Prise d’acte de rupture : on accélère !
La problématique de ce qu’on a appelé l’« auto-licenciement » est bien connue.
Il s’agit, pour un salarié qui estime que son employeur est en faute à son égard, de lui signifier qu’il entend pour cette raison prendre « acte de la rupture du contrat de travail ».
L’inconvénient majeur de cette situation est que la qualification de cette rupture dépend in fine de la décision que prendra le Juge prud’homal, obligatoirement saisi :
– soit il considère que le manquement était suffisamment grave sur le plan contractuel ou règlementaire pour que le salarié ne puisse pas continuer à travailler, et valide l’interruption de la relation contractuelle. Dans ce cas, il s’agit d’un licenciement par nature sans cause réelle ni sérieuse, et qui doit recevoir indemnisation.
– soit il estime que le manquement était d’une gravité insuffisante ou que l’analyse faite par le salarié en était inexacte, et dans ce cas la rupture est qualifiée de démission.
L’intervention du Juge est donc fondamentale.
Dans cette situation d’incertitude et en présence d’enjeux financiers souvent importants, les délais d’examen au fond des procédures prud’homales (29 mois à Nanterre par exemple !) étaient particulièrement pénibles et durables. Pôle Emploi avait réagi en imaginant une prise en compte temporaire et « réversible » dans l’attente de la décision du Juge. Néanmoins, la durée de l’instance était particulièrement bloquante pour le salarié, qui se trouvait dans l’incapacité de tourner la page, et pour l’entreprise qui devait provisionner les sommes en litige.

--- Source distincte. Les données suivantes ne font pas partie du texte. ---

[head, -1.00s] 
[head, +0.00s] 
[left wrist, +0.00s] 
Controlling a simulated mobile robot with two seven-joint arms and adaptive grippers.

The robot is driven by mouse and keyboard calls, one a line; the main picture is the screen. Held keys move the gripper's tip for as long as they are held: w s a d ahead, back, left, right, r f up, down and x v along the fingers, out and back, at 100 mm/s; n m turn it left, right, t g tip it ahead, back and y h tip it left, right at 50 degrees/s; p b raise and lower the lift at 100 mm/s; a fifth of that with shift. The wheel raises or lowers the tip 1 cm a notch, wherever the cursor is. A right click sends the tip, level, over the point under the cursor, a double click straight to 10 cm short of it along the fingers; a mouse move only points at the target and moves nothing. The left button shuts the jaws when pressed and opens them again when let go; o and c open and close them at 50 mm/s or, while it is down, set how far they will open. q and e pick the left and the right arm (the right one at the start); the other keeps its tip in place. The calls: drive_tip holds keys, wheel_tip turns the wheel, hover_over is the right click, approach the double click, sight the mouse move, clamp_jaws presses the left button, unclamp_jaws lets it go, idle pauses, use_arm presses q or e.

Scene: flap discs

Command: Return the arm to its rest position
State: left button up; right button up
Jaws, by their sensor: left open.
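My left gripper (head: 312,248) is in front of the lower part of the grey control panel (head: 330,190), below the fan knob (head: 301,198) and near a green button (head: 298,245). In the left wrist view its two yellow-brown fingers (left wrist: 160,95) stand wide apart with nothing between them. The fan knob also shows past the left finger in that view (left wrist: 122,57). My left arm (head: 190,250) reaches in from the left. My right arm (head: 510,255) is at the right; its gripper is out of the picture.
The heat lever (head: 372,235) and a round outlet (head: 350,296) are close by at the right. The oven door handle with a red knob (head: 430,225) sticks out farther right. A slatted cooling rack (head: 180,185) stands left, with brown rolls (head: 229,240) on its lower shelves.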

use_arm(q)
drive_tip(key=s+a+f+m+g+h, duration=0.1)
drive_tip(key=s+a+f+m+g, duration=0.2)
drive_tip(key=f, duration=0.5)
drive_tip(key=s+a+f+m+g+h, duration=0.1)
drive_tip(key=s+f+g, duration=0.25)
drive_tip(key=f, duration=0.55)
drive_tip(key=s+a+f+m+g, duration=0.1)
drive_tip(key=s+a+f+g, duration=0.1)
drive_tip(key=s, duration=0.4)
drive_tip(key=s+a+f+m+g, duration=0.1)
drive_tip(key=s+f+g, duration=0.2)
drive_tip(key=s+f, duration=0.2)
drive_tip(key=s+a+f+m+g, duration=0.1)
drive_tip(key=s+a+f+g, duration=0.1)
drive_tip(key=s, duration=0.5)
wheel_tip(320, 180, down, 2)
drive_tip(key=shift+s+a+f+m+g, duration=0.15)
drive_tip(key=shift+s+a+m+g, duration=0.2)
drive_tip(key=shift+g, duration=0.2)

Comme par ailleurs le Juge prud’homal se montre habituellement assez exigeant (voire même sévère) dans l’appréciation des motifs de la « prise d’acte », ce moyen n’était plus employé qu’en désespoir de cause et dans les situations les plus insupportables. Peut-être était-ce dans l’ordre des choses…
La pratique orientait donc le plus souvent les salariés vers une demande en résiliation judiciaire du contrat de travail, qui présente l’inconvénient majeur de laisser perdurer la relation contractuelle jusqu’à ce que le Juge statue. Certes, une telle « cohabitation forcée » du salarié et de l’employeur en litige favorise généralement la recherche d’une solution amiable, mais elle peut aussi déboucher sur des arrêts de travail à rallonge au grand détriment de l’équilibre des comptes sociaux. Enfin, sur le plan stratégique, les salariés étaient fréquemment amenés à retarder leur prise d’acte jusqu’au jour où ils avaient la certitude d’avoir trouvé un autre emploi, avec le risque de se voir reprocher ultérieurement un calcul purement spéculatif et de mauvais aloi.
La Loi du 1er juillet 2014 est venue changer radicalement ce paysage.
Désormais, le Conseil de prud’hommes saisi d’une demande de requalification de prise d’acte de rupture du contrat de travail doit statuer dans le délai d’un mois. C’est donc en principe la fin de l’incertitude et le retour à une situation beaucoup plus saine.Néanmoins, l’intendance suivra-t-elle ?
On sait que le manque d’effectif des juridictions prud’homales et le principe même de leur fonctionnement bénévole et paritaire, les empêchent la plupart du temps de répondre aux brefs délais qui leur sont imposés par la Loi en d’autres matières.